Today (Aug. 11), PG&E announced an expansion of its remote grid program, including progressing four new Standalone Power Systems in 2022 and deploying a standardized monitoring and control platform that will help it scale the program to more than 30 systems by 2026.
A Standalone Power System (or remote grid) is expected to provide the same or better levels of electric reliability using locally sited solar, batteries, and back-up generators as a permanent alternative to traditional energy infrastructure such as poles and powerlines. Remote grids meet customer needs with a significantly lower risk of fire at lower lifetime costs.

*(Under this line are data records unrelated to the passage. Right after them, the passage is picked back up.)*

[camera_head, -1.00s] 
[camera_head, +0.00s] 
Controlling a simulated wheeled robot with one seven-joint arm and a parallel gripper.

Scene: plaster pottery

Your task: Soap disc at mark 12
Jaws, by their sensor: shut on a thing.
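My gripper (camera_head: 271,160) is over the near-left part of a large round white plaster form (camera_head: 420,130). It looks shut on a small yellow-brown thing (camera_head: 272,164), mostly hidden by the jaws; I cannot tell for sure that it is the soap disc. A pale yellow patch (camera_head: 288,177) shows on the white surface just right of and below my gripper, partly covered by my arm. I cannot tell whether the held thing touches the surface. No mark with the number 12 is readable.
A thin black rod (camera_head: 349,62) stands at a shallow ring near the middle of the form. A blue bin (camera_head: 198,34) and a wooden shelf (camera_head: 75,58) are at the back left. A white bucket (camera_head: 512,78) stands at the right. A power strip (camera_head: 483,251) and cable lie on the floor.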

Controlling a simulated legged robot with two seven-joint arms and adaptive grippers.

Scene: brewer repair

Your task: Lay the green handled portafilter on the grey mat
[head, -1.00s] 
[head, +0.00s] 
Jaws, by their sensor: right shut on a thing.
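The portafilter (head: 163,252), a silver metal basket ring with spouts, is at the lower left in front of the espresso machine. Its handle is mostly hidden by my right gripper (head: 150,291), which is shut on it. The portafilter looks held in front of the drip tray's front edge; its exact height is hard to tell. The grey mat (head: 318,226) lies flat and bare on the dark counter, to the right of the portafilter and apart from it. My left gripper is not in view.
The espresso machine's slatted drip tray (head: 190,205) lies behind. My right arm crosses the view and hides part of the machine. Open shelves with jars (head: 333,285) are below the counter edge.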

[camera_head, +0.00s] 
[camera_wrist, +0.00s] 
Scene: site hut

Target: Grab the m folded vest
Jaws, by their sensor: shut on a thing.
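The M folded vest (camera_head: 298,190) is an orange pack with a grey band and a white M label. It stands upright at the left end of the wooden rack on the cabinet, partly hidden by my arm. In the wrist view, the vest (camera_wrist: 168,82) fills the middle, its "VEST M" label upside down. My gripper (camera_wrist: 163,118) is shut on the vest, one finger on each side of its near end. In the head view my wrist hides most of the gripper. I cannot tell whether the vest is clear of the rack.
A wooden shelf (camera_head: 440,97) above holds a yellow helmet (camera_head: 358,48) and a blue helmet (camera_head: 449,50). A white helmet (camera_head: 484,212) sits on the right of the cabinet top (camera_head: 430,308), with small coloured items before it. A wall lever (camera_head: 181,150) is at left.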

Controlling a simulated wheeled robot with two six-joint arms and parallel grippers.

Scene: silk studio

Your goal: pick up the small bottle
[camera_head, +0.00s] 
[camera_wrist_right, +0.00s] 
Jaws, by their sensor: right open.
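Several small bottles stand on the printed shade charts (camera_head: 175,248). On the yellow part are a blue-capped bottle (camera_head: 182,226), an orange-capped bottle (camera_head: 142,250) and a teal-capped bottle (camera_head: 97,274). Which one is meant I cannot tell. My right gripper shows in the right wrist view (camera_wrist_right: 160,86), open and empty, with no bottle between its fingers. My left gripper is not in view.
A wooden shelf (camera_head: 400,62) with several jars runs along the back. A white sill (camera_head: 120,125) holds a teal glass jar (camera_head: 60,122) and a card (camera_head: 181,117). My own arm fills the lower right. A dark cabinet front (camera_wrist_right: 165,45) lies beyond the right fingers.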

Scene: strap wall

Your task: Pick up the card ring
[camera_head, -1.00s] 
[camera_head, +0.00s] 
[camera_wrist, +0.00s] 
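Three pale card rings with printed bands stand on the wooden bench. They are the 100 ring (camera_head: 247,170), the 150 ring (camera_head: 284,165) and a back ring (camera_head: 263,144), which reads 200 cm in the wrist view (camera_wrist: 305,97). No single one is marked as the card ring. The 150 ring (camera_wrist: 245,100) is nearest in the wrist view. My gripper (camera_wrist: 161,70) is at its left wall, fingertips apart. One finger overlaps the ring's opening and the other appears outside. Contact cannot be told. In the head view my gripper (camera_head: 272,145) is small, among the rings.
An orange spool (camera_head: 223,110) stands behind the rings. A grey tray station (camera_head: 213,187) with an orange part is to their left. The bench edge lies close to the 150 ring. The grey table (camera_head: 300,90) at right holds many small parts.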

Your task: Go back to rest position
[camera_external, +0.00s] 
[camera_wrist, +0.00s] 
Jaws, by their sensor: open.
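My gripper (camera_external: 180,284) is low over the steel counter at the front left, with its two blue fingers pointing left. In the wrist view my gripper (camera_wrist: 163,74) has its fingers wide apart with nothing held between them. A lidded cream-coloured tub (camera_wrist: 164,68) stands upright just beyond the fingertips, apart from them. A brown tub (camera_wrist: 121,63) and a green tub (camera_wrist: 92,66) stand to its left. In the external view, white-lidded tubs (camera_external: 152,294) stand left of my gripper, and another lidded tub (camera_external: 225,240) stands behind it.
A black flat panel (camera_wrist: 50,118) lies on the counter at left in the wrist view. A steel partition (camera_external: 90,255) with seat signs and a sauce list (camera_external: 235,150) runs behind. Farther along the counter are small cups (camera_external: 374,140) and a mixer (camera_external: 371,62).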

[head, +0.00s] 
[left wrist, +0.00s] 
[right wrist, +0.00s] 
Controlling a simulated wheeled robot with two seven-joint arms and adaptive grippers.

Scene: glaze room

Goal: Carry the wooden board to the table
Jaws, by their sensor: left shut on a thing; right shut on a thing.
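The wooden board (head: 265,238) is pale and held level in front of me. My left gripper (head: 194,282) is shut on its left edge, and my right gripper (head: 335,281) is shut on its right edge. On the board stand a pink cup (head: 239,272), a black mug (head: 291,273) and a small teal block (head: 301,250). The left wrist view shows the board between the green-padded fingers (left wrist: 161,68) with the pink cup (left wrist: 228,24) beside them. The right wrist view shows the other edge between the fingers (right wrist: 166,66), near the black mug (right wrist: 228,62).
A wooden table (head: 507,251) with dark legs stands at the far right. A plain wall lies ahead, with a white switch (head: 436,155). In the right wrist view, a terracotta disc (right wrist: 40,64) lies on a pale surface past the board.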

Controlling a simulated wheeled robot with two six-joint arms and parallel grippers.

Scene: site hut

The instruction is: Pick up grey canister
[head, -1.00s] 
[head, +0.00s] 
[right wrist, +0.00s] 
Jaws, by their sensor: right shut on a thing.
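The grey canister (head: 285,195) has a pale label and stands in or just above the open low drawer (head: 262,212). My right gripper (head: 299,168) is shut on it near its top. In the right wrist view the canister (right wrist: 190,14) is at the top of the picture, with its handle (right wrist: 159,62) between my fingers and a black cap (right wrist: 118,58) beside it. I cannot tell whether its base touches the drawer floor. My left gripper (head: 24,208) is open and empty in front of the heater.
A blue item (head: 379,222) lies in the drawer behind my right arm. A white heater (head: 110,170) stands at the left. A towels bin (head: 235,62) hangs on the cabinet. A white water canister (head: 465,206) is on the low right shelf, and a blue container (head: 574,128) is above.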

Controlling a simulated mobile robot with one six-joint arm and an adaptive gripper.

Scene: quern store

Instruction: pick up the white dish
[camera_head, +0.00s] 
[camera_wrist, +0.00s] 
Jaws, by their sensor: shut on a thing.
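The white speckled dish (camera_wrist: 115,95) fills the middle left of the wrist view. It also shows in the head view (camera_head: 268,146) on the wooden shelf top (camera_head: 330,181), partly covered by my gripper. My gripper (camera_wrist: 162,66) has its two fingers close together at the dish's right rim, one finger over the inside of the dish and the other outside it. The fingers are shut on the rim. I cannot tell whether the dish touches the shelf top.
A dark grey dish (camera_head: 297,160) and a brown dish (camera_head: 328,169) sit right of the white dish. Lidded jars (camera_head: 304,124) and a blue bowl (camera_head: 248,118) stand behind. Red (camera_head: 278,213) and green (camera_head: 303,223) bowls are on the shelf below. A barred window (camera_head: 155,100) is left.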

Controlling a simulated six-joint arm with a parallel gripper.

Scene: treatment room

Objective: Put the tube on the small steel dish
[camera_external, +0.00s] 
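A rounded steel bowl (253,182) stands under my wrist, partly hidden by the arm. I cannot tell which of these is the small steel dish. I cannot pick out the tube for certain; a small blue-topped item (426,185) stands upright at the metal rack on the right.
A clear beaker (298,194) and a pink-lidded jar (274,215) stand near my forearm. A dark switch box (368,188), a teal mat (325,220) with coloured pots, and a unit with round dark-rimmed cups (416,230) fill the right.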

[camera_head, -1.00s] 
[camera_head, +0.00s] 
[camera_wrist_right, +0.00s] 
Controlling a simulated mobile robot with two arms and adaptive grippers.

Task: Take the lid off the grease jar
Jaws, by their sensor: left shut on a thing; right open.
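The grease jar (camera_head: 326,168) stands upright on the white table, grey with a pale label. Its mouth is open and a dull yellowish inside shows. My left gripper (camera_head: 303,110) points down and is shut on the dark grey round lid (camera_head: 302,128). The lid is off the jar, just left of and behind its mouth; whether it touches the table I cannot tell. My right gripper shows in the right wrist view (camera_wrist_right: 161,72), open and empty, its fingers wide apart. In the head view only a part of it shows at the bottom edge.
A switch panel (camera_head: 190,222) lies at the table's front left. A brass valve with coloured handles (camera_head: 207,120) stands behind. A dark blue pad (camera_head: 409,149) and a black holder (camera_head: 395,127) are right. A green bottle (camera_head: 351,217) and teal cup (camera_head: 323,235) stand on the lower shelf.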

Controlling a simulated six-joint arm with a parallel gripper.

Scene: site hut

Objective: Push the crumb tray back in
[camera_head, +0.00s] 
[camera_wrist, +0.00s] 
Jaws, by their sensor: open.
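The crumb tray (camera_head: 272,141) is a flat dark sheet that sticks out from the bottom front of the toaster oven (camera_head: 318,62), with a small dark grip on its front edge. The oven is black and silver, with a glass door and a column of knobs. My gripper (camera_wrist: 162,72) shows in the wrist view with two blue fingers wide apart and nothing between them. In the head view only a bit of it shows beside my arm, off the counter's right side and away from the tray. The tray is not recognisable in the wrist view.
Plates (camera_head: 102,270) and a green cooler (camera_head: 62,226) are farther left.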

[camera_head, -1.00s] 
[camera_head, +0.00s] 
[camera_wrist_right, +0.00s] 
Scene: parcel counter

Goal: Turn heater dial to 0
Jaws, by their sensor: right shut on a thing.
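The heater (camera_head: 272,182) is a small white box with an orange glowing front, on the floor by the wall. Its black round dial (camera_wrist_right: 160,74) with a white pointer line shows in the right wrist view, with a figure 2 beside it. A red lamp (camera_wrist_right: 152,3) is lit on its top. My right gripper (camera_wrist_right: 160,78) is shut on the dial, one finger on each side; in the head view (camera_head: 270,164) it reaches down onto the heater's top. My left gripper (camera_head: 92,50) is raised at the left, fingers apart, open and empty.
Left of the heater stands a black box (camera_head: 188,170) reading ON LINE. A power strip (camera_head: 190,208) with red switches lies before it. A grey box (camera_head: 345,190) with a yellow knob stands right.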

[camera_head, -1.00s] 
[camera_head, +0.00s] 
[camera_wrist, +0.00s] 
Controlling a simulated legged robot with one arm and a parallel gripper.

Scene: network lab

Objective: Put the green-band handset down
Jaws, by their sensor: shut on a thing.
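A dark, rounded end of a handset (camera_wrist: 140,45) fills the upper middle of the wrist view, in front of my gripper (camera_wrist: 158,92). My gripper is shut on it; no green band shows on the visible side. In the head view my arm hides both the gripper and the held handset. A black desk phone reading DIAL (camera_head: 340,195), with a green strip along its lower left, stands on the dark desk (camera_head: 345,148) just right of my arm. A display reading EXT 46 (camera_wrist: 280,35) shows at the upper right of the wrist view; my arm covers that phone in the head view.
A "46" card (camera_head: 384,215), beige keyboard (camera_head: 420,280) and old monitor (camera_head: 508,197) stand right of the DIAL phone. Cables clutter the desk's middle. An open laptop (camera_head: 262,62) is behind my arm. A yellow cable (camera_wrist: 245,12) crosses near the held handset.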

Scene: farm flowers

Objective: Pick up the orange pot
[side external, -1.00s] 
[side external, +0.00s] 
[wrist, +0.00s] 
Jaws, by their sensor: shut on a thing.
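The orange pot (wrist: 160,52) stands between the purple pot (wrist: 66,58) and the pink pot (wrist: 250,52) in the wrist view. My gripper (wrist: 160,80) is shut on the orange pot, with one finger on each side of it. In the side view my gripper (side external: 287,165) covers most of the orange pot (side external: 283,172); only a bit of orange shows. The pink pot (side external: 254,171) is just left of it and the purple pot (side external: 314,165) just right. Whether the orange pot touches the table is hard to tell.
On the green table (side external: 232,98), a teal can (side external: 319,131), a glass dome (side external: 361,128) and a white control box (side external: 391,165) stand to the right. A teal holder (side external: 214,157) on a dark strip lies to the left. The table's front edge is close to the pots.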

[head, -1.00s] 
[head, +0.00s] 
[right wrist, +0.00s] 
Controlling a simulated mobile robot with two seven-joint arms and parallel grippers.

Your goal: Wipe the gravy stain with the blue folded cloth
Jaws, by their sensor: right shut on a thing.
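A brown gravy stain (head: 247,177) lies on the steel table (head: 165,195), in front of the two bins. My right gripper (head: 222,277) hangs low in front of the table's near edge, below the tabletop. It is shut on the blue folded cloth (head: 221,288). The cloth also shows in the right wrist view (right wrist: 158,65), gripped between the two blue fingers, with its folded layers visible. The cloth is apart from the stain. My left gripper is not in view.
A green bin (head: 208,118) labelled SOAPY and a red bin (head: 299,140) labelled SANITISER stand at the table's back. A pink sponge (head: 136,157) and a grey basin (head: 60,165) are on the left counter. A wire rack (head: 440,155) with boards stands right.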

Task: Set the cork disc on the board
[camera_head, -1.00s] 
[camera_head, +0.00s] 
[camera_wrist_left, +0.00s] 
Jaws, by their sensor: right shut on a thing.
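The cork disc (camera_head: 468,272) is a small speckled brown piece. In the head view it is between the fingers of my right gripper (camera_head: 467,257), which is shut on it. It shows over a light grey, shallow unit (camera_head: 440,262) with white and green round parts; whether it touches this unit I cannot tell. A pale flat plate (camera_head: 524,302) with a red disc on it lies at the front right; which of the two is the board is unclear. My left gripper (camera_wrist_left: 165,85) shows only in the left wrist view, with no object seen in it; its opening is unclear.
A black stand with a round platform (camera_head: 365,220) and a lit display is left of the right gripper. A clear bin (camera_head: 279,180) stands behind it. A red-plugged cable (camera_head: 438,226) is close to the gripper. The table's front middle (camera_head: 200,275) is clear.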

Collectively, the following four new Standalone Power Systems allow PG&E to remove 4.5 miles of overhead distribution electric lines while enabling five customers to continue receiving safe, reliable, affordable, low-carbon, and wireless energy:
- Two wireless systems near Paskenta, Calif., in Tehama County, allowing PG&E to remove 2 miles of overhead power lines, each serving one customer meter;
- One wireless system near Mariposa, Calif., in Mariposa County, allowing PG&E to remove 1 mile of overhead power lines, serving two customer meters; and
- One wireless system near Ahwahnee, Calif., in Mariposa County, allowing PG&E to remove 1.5 miles of overhead power lines, serving two customer meters
PG&E is working with Potelco, a Quanta West, LLC Company to build and construct the four new systems, which are expected to begin operations by early 2023 following construction and successful testing and commissioning.
PG&E also recently selected Richmond, Calif.-based New Sun Road’s Stellar Microgrid OSTM as the remote monitoring and control platform for its growing fleet of hybrid renewable Standalone Power Systems.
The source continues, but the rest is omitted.